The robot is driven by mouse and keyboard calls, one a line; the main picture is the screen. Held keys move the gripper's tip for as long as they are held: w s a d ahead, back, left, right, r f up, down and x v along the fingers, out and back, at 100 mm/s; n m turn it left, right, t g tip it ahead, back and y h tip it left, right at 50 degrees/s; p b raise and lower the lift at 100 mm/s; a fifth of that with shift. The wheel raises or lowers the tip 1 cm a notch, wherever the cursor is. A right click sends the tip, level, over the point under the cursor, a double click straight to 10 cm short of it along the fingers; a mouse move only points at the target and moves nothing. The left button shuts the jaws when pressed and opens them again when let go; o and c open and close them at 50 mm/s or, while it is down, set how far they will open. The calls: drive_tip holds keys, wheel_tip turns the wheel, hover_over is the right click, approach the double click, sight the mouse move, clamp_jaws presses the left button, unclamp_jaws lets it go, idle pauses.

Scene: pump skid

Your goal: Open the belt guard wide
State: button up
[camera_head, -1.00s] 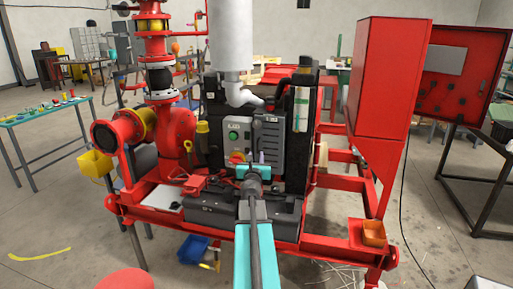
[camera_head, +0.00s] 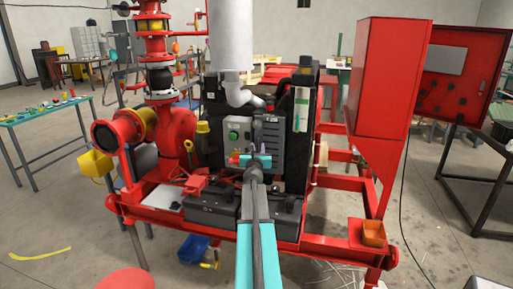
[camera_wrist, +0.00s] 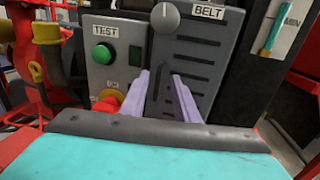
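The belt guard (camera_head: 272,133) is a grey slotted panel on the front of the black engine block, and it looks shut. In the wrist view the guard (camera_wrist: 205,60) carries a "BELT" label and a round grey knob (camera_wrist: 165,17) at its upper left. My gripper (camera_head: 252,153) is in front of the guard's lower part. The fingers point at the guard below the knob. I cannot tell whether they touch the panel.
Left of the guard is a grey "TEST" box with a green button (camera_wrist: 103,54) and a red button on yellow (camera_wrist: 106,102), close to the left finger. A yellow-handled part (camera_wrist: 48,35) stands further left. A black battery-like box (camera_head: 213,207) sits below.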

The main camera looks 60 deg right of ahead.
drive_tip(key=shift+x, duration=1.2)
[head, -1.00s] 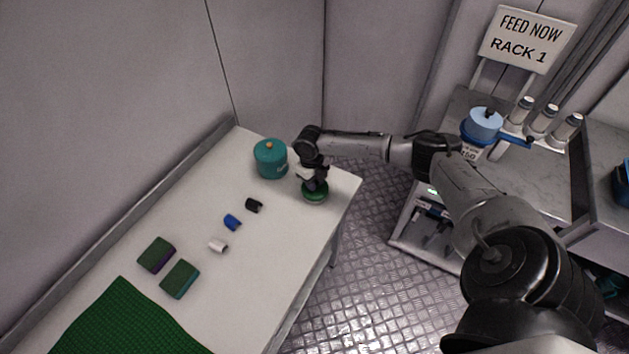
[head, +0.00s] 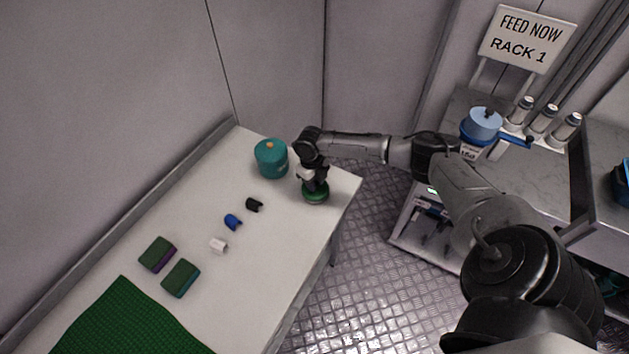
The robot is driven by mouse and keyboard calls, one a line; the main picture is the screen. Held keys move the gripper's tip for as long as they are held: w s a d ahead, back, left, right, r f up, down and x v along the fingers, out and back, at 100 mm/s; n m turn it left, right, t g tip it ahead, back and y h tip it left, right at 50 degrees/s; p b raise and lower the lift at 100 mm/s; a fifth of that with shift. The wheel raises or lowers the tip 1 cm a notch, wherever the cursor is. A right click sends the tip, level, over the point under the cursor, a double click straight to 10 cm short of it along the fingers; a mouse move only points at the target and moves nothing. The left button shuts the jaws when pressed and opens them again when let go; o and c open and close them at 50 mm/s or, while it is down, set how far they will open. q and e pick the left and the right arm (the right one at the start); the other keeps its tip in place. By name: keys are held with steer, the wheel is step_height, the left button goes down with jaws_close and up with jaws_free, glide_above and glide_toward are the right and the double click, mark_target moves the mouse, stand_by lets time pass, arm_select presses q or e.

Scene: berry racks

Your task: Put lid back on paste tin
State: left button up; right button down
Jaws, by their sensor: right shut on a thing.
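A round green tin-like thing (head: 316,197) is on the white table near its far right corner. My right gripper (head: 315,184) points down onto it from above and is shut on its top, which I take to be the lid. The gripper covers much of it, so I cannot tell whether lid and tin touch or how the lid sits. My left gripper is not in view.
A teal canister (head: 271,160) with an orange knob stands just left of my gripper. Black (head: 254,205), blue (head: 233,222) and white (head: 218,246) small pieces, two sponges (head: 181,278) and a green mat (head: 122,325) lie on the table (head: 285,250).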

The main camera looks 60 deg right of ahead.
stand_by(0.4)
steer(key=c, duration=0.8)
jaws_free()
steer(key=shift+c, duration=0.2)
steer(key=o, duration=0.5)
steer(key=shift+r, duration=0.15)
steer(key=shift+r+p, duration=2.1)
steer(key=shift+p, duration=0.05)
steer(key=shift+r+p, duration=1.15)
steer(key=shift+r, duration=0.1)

──────────

PROBLEM DETAILS: What's needed is an exact copy of the lines above from the one with "[camera_head, +0.00s]" through the one with "[head, +0.00s]", both included; the pictures stay out.

CORRECT RESPONSE:
[camera_head, +0.00s] 
[camera_wrist, +0.00s] 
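The belt guard (camera_head: 272,133) is a grey slotted panel on the front of the black engine block, and it looks shut. In the wrist view the guard (camera_wrist: 205,60) carries a "BELT" label and a round grey knob (camera_wrist: 165,17) at its upper left. My gripper (camera_head: 252,153) is in front of the guard's lower part. The fingers point at the guard below the knob. I cannot tell whether they touch the panel.
Left of the guard is a grey "TEST" box with a green button (camera_wrist: 103,54) and a red button on yellow (camera_wrist: 106,102), close to the left finger. A yellow-handled part (camera_wrist: 48,35) stands further left. A black battery-like box (camera_head: 213,207) sits below.

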The main camera looks 60 deg right of ahead.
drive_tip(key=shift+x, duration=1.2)
[head, -1.00s] 
[head, +0.00s] 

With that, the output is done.